Gather all lines from the material that contain the word "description".

§ Data rows:
━━━

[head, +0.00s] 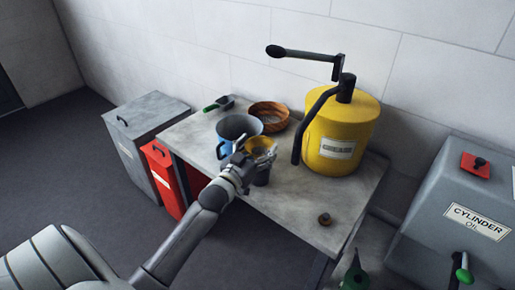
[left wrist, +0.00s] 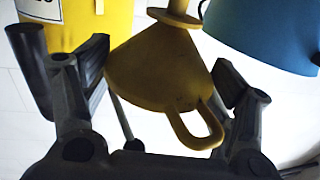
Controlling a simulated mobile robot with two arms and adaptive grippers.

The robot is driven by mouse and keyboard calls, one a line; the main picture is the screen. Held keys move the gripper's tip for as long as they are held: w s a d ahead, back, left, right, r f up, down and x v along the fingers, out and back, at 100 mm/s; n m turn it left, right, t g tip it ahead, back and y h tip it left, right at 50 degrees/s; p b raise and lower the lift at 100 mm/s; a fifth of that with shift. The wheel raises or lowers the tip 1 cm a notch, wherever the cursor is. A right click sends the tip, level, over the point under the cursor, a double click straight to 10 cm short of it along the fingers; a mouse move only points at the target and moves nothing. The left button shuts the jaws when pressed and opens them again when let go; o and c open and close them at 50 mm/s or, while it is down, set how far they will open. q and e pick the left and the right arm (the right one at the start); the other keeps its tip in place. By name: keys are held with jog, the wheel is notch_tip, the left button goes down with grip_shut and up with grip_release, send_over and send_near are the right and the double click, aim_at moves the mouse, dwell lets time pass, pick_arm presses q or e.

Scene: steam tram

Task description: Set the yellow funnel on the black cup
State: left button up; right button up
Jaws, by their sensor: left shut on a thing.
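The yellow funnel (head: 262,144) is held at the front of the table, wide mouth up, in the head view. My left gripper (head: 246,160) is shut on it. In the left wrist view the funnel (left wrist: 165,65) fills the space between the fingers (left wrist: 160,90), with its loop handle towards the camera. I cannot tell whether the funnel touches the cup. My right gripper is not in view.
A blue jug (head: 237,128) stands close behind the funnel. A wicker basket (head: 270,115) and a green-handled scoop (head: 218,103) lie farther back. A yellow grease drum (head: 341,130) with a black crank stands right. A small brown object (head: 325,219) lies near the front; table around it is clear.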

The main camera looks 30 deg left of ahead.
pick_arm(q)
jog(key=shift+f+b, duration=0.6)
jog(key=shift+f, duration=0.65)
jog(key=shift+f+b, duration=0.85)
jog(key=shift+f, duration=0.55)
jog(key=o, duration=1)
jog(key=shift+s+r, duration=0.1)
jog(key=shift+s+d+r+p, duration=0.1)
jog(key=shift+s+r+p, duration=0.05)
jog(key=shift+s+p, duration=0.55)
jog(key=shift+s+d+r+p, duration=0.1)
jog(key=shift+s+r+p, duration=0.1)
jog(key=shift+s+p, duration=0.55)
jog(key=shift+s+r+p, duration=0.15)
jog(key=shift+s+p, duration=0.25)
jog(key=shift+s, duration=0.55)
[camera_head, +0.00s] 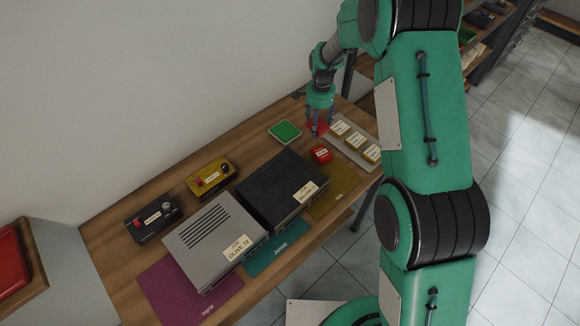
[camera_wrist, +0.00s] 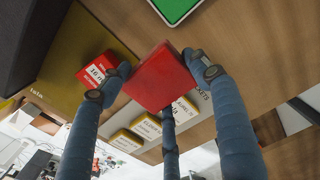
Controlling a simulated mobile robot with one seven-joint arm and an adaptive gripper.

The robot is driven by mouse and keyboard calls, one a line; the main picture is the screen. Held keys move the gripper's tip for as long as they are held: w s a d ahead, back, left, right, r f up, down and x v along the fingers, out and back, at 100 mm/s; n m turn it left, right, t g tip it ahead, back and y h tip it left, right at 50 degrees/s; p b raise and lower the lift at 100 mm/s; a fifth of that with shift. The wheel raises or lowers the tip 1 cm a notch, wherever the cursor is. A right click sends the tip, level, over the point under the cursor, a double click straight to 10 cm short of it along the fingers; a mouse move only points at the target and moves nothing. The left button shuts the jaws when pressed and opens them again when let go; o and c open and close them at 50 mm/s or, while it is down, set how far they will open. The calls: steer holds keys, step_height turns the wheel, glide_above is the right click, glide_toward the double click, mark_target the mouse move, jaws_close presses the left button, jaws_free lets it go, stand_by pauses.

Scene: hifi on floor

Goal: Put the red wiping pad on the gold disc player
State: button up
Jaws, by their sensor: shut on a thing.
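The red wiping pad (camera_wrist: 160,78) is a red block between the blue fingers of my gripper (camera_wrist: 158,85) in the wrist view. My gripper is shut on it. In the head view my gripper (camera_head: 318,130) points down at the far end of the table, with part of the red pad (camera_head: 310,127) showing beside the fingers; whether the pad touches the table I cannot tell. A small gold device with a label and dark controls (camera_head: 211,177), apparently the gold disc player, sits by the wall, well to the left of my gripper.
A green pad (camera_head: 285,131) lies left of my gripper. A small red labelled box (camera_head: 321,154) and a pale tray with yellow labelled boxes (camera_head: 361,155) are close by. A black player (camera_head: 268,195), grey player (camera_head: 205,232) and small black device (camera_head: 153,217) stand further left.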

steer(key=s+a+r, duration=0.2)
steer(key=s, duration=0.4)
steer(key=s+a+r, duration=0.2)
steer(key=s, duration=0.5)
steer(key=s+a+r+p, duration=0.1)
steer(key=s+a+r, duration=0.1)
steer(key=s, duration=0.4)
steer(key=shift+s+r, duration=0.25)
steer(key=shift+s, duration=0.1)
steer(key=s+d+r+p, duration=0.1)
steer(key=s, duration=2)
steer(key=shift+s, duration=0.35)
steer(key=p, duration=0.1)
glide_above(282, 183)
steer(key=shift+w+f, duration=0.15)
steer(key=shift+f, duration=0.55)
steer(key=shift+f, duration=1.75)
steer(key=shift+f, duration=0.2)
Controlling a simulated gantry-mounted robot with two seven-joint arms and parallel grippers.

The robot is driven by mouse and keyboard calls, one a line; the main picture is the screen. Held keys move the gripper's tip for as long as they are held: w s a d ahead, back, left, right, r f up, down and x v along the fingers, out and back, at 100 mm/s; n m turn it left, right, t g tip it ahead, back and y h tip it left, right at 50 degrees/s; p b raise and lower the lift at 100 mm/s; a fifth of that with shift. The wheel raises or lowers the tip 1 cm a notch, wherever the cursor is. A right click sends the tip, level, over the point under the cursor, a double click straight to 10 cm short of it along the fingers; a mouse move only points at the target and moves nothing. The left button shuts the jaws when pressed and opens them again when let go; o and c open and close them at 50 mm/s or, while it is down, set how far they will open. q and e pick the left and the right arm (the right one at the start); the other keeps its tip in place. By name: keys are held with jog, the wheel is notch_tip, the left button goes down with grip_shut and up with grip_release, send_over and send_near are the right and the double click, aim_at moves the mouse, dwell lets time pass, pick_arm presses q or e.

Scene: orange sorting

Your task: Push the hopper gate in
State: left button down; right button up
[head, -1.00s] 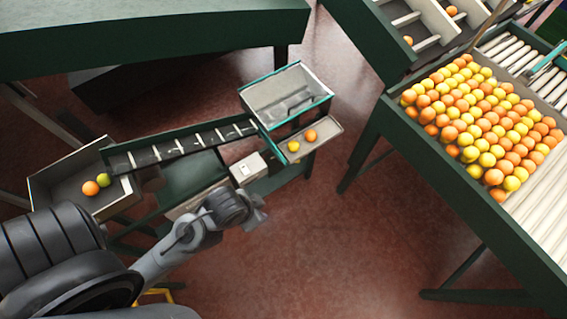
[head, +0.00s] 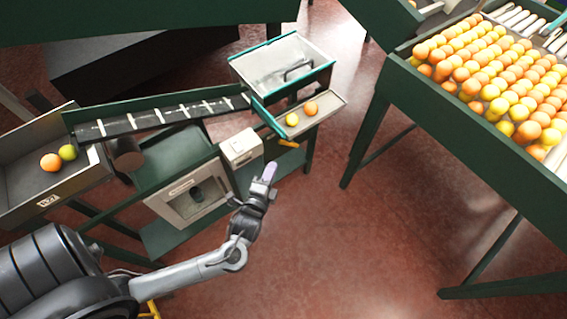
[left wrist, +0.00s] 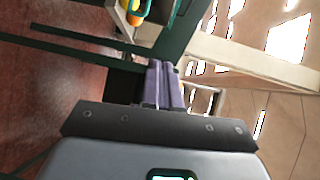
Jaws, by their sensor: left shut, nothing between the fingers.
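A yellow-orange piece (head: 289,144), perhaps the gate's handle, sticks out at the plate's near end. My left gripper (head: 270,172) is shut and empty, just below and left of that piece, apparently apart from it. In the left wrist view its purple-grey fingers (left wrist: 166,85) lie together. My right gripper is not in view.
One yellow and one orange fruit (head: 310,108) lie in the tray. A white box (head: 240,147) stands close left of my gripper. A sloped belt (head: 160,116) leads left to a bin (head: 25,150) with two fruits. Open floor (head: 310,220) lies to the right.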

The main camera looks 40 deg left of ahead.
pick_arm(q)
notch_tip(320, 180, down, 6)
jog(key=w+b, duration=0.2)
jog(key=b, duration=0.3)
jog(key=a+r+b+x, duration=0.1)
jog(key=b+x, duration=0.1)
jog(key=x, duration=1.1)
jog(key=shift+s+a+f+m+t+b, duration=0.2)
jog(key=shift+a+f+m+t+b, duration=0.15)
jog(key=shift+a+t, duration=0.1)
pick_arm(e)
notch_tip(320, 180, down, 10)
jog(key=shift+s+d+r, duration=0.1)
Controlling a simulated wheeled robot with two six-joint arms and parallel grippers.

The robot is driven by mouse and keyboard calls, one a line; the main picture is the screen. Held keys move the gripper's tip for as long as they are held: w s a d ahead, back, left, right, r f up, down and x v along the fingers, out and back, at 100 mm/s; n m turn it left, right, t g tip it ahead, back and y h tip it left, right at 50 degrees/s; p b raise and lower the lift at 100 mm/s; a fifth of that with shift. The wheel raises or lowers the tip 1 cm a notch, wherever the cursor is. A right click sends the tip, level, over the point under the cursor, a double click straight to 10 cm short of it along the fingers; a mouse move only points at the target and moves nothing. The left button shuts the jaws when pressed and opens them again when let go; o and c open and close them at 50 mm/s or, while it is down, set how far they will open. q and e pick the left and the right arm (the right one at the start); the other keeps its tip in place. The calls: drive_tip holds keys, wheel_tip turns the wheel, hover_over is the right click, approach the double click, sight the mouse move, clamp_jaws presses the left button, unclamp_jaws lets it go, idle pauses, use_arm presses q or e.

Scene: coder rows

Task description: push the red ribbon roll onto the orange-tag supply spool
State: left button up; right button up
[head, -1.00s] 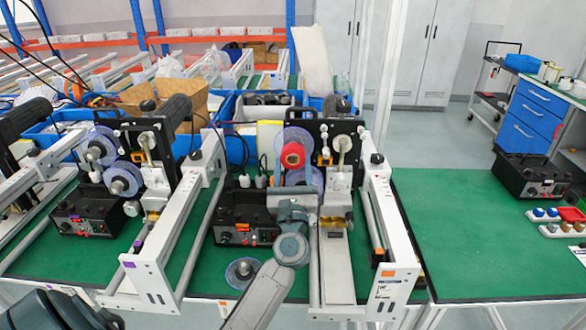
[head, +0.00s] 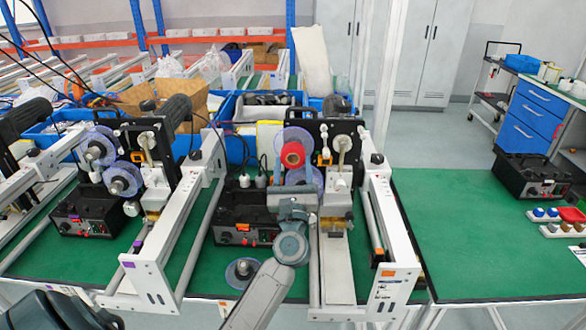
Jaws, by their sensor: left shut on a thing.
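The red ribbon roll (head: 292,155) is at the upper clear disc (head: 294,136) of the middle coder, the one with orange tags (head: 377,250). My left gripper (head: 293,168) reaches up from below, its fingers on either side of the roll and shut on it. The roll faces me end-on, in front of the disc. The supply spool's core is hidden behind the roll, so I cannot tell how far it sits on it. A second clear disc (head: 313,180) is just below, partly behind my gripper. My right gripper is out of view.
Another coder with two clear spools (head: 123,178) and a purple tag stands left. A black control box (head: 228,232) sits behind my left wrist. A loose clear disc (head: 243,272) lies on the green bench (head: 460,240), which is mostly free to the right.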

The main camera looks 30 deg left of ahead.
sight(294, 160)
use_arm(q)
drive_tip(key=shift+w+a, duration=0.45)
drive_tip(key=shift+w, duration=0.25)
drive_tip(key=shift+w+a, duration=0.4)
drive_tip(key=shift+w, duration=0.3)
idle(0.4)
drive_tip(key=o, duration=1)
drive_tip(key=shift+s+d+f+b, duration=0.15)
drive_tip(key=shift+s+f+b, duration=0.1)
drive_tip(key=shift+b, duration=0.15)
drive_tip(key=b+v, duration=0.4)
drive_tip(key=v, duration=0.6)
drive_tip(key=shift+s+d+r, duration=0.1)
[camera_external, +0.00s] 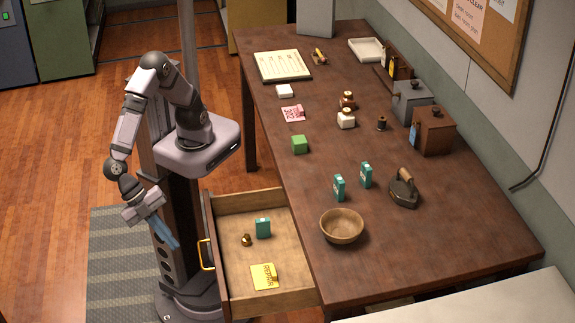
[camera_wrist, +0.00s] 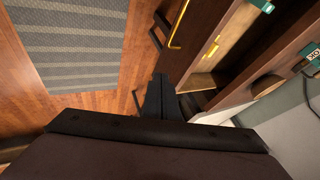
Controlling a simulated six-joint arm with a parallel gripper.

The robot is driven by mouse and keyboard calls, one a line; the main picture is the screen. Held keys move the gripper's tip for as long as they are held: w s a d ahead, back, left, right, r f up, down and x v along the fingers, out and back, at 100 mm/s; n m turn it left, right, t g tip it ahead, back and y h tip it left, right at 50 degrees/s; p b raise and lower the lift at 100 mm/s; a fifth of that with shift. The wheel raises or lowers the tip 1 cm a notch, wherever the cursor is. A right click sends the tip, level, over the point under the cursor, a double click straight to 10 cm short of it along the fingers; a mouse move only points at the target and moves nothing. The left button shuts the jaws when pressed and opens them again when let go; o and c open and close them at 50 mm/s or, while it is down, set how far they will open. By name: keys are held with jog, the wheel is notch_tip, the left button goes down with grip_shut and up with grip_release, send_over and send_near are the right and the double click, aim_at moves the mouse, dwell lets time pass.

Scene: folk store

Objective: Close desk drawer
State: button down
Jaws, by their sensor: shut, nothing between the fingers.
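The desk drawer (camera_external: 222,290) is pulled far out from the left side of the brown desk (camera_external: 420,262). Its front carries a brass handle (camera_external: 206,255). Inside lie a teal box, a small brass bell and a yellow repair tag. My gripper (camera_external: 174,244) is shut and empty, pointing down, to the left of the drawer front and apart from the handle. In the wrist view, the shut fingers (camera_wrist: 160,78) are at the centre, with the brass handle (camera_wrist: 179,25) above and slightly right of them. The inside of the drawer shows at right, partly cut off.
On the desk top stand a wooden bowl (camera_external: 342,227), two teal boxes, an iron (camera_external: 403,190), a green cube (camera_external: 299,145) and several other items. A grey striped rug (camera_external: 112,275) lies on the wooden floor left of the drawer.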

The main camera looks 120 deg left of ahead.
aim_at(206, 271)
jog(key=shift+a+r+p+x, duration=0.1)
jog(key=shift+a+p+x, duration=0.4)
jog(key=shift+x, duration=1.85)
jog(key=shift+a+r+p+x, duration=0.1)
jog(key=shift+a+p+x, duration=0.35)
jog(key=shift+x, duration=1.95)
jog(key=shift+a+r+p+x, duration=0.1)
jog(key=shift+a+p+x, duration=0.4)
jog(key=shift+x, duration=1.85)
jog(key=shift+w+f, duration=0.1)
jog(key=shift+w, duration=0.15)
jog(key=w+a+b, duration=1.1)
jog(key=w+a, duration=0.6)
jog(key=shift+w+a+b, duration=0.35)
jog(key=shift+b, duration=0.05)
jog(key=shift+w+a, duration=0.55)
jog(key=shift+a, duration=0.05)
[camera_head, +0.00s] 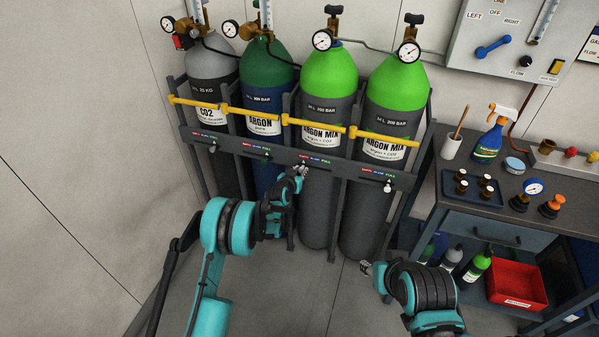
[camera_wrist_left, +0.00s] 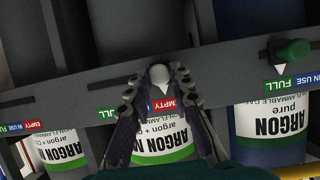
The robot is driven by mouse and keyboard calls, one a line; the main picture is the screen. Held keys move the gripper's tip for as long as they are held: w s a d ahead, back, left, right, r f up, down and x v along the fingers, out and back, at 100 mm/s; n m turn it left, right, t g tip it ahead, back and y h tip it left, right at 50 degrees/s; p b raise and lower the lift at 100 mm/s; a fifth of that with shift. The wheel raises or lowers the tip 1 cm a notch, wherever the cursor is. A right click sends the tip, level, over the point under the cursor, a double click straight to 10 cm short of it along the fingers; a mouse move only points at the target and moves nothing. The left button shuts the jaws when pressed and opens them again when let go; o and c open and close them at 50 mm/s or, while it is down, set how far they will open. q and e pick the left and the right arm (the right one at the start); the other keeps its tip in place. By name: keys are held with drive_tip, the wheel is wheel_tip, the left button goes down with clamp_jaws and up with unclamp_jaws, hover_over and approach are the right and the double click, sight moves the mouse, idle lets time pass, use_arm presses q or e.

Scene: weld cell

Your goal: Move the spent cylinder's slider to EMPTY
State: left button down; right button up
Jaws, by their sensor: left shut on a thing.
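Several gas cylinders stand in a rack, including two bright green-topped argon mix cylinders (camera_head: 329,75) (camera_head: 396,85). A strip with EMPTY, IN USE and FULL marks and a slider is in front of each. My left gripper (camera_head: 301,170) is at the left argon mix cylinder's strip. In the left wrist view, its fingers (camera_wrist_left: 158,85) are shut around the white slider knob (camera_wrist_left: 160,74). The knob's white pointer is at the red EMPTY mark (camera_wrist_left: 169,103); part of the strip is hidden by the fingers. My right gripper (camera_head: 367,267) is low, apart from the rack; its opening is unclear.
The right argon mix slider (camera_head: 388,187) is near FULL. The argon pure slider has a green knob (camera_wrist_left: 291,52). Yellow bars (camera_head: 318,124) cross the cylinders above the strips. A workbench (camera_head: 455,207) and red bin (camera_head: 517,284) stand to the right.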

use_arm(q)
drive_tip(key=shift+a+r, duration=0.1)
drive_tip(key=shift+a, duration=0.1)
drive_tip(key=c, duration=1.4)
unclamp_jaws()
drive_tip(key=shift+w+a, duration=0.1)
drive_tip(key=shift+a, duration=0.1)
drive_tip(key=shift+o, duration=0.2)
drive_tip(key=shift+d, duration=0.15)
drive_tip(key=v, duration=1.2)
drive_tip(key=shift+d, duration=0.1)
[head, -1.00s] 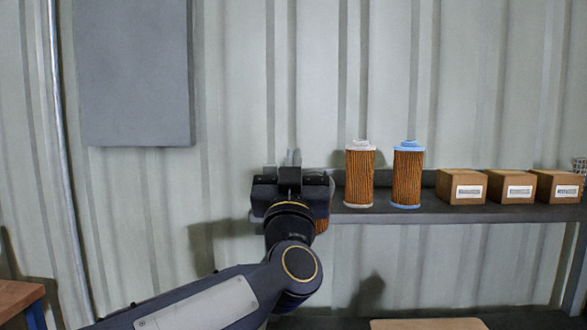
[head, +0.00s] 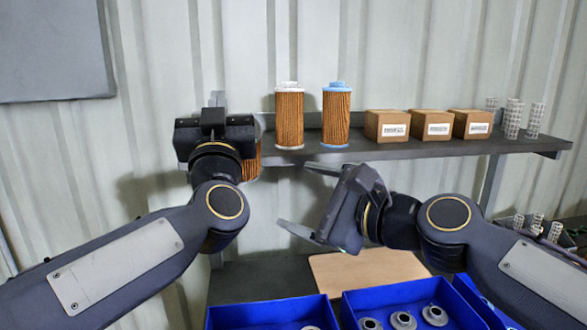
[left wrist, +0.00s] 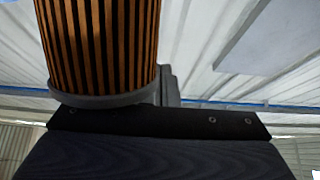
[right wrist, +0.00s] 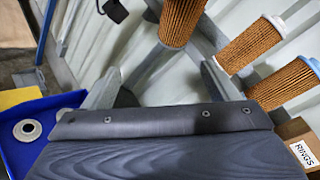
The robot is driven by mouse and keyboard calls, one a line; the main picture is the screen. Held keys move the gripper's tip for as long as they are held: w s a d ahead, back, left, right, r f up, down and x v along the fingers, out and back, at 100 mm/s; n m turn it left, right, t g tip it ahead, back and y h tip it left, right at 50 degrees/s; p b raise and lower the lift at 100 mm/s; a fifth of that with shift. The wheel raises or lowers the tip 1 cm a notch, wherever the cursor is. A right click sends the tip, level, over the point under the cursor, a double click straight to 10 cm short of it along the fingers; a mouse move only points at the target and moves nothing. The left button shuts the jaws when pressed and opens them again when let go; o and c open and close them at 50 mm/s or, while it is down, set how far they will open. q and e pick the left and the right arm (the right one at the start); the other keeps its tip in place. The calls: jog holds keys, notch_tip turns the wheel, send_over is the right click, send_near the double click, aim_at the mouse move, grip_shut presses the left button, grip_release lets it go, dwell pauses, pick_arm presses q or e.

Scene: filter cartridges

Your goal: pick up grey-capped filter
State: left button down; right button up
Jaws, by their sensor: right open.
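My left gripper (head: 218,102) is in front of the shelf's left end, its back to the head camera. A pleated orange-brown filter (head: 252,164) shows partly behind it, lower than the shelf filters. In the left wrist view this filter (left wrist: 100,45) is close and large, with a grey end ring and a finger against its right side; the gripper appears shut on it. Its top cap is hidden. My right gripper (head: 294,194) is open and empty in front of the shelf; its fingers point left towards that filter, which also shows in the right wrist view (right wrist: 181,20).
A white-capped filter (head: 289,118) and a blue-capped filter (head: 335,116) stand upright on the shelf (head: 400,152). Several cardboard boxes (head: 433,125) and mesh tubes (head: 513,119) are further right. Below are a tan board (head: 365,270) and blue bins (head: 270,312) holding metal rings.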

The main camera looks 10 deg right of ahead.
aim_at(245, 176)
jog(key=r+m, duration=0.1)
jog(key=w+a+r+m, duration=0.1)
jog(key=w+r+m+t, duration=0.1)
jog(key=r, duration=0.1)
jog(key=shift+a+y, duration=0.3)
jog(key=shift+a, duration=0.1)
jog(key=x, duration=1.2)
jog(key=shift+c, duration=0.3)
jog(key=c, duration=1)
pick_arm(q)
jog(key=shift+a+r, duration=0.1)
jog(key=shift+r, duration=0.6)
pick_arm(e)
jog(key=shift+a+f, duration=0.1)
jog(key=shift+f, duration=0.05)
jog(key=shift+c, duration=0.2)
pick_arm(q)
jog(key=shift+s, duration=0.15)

━━━

§ The response:
Task description: Set the yellow funnel on the black cup
Task description: push the red ribbon roll onto the orange-tag supply spool

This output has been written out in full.